ASTATINE
1) INTRODUCTION :
Astatine is a radioactive chemical element with symbol At and atomic number 85. It is the rarest naturally occurring element in the Earth's crust, occurring only as the decay product of various heavier elements. All of astatine's isotopes are short-lived; the most stable is astatine-210, with a half-life of 8.1 hours. A sample of the pure element has never been assembled, because any macroscopic specimen would be immediately vaporized by the heat of its own radioactivity.
SYMBOL: At
ELECTRONIC CONFIGURATION: [Xe] 4f14 5d10 6s2 6p5
Discovered: 1940
2) CHARECTERISTICS :
Astatine is an extremely radioactive element; all its isotopes have short half-lives of 8.1 hours or less, decaying into other astatine isotopes, bismuth, polonium or radon.
A) PHYSICAL PROPERTY :
Most of the physical properties of astatine have been estimated, using theoretically or empirically derived methods. For example, halogens get darker with increasing atomic weight – fluorine is nearly colorless, chlorine is yellow-green, bromine is red-brown, and iodine is dark gray/violet. Astatine is sometimes described as probably being a black solid .
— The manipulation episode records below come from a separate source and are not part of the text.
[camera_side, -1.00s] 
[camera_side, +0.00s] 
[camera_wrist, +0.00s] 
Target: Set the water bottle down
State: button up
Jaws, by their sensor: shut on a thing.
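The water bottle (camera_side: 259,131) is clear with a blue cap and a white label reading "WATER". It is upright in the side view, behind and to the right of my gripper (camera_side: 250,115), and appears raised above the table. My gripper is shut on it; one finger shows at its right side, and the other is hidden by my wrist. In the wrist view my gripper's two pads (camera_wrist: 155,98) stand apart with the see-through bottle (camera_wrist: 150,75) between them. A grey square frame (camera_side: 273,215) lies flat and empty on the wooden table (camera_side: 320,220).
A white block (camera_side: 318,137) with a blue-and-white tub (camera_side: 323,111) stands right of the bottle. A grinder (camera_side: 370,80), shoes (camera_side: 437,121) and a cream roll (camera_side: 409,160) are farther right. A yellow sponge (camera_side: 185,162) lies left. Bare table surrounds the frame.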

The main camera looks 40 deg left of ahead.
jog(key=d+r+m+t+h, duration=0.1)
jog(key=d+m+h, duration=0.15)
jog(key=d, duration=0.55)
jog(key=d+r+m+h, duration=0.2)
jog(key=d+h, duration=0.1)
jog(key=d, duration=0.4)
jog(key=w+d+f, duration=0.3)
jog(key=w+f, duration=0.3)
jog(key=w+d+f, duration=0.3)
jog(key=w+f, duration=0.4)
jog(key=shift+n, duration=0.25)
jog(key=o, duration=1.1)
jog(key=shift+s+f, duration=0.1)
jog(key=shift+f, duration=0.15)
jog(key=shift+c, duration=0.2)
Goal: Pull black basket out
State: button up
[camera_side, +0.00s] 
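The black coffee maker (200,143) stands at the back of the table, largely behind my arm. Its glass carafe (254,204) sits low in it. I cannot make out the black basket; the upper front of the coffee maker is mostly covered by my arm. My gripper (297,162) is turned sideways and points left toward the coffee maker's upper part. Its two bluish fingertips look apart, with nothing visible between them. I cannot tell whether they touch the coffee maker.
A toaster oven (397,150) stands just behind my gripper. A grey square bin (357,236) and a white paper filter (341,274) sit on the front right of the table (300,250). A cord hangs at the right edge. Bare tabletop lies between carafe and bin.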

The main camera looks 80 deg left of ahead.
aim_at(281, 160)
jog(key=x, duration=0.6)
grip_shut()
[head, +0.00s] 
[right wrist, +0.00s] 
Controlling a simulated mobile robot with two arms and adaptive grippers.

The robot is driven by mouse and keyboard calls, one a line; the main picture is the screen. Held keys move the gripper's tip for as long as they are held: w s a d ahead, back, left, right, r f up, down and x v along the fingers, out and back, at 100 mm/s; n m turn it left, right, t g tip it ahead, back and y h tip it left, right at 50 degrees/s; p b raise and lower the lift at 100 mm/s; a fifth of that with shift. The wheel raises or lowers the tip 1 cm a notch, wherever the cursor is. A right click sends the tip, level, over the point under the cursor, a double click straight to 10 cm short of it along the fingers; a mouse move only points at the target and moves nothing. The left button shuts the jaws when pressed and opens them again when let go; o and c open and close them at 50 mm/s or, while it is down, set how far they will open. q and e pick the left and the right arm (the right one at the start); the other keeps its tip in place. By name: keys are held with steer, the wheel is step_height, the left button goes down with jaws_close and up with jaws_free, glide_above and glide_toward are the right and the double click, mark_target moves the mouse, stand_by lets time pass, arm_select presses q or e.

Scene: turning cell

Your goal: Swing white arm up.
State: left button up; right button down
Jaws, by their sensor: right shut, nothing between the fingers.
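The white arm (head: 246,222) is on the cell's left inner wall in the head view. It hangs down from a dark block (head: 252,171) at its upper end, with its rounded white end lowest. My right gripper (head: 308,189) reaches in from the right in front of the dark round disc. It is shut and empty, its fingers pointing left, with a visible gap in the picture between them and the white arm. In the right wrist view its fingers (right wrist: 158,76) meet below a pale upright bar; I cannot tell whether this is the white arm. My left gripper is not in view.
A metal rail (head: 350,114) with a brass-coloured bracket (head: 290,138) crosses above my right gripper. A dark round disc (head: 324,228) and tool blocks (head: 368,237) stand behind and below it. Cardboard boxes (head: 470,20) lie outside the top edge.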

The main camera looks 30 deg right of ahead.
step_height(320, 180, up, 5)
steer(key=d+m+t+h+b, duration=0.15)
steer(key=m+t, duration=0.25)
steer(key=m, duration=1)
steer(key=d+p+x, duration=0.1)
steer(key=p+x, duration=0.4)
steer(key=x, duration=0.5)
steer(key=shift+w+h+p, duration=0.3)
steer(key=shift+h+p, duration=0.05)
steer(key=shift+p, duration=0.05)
The melting and boiling points of astatine are also expected to follow the trend seen in the halogen series, increasing with atomic number. On this basis they are estimated to be 575 and 610 K (302 and 337 °C; 575 and 638 °F), respectively. Some experimental evidence suggests astatine may have lower melting and boiling points than those implied by the halogen trend. Astatine sublimes less readily than does iodine, having a lower vapor pressure. Even so, half of a given quantity of astatine will vaporize in approximately an hour if put on a clean glass surface at room temperature. The absorption spectrum of astatine in the middle ultraviolet region has lines at 224.401 and 216.225 nm, suggestive of 6p to 7s transitions.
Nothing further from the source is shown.